Directive
Quote every line of the data below as it stands, omitting pictures.

## Start

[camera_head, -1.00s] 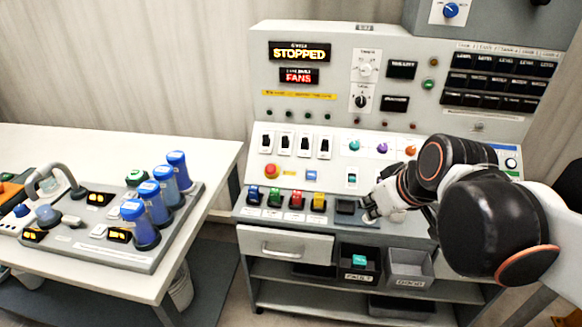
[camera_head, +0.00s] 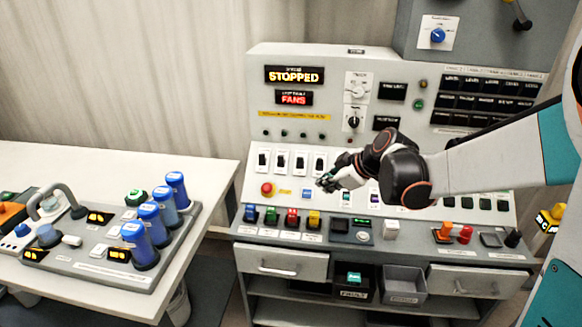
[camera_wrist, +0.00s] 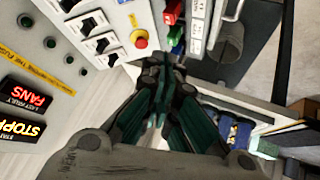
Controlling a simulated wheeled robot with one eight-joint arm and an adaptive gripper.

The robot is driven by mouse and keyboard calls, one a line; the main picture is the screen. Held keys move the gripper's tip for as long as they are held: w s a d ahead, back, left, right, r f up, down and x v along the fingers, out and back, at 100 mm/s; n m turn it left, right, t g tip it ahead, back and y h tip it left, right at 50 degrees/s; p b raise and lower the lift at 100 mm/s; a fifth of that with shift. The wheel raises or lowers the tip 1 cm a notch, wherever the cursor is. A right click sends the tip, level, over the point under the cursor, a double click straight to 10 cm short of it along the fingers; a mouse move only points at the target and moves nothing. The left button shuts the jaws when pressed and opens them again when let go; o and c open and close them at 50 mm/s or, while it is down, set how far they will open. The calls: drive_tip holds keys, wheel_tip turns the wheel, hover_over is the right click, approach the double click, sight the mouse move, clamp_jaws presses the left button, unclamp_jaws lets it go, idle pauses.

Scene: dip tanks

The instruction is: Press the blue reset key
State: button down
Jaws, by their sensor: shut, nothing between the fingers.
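In the wrist view my shut fingers (camera_wrist: 160,85) point at the panel beside the red stop button (camera_wrist: 139,39); the blue key is not visible there, likely hidden behind the fingers.
Black rocker switches (camera_head: 281,161) stand above the key. Blue, green, red and yellow switches (camera_head: 292,217) line the ledge below. The display (camera_head: 295,75) reads STOPPED, and a smaller one (camera_head: 294,98) reads FANS. A white table (camera_head: 110,150) with blue-capped cylinders stands left.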

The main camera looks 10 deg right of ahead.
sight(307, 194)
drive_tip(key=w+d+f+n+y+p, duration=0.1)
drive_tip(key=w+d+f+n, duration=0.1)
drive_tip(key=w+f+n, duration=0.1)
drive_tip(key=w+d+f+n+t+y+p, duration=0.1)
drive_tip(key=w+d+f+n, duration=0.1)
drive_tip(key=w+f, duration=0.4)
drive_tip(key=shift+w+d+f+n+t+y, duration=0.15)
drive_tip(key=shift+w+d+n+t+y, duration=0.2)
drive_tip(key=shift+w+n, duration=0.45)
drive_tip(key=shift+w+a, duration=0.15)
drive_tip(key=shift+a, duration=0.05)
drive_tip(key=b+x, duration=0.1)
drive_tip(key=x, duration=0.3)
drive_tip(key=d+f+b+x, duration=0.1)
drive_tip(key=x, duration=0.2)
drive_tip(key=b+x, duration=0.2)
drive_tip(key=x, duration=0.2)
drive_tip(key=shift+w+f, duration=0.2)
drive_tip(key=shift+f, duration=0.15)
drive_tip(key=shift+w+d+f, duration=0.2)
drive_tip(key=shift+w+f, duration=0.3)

## End

Correct output
[camera_head, -1.00s] 
[camera_head, +0.00s] 
[camera_wrist, +0.00s] 
Controlling a simulated wheeled robot with one eight-joint arm and an adaptive gripper.

The robot is driven by mouse and keyboard calls, one a line; the main picture is the screen. Held keys move the gripper's tip for as long as they are held: w s a d ahead, back, left, right, r f up, down and x v along the fingers, out and back, at 100 mm/s; n m turn it left, right, t g tip it ahead, back and y h tip it left, right at 50 degrees/s; p b raise and lower the lift at 100 mm/s; a fifth of that with shift. The wheel raises or lowers the tip 1 cm a notch, wherever the cursor is. A right click sends the tip, level, over the point under the cursor, a double click straight to 10 cm short of it along the fingers; a mouse move only points at the target and moves nothing. The left button shuts the jaws when pressed and opens them again when let go; o and c open and close them at 50 mm/s or, while it is down, set how far they will open. The calls: drive_tip holds keys, wheel_tip turns the wheel, hover_over is the right click, approach the double click, sight the mouse move, clamp_jaws presses the left button, unclamp_jaws lets it go, idle pauses.

Scene: dip tanks

The instruction is: Press the blue reset key
State: button down
Jaws, by their sensor: shut, nothing between the fingers.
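In the wrist view my shut fingers (camera_wrist: 160,85) point at the panel beside the red stop button (camera_wrist: 139,39); the blue key is not visible there, likely hidden behind the fingers.
Black rocker switches (camera_head: 281,161) stand above the key. Blue, green, red and yellow switches (camera_head: 292,217) line the ledge below. The display (camera_head: 295,75) reads STOPPED, and a smaller one (camera_head: 294,98) reads FANS. A white table (camera_head: 110,150) with blue-capped cylinders stands left.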

The main camera looks 10 deg right of ahead.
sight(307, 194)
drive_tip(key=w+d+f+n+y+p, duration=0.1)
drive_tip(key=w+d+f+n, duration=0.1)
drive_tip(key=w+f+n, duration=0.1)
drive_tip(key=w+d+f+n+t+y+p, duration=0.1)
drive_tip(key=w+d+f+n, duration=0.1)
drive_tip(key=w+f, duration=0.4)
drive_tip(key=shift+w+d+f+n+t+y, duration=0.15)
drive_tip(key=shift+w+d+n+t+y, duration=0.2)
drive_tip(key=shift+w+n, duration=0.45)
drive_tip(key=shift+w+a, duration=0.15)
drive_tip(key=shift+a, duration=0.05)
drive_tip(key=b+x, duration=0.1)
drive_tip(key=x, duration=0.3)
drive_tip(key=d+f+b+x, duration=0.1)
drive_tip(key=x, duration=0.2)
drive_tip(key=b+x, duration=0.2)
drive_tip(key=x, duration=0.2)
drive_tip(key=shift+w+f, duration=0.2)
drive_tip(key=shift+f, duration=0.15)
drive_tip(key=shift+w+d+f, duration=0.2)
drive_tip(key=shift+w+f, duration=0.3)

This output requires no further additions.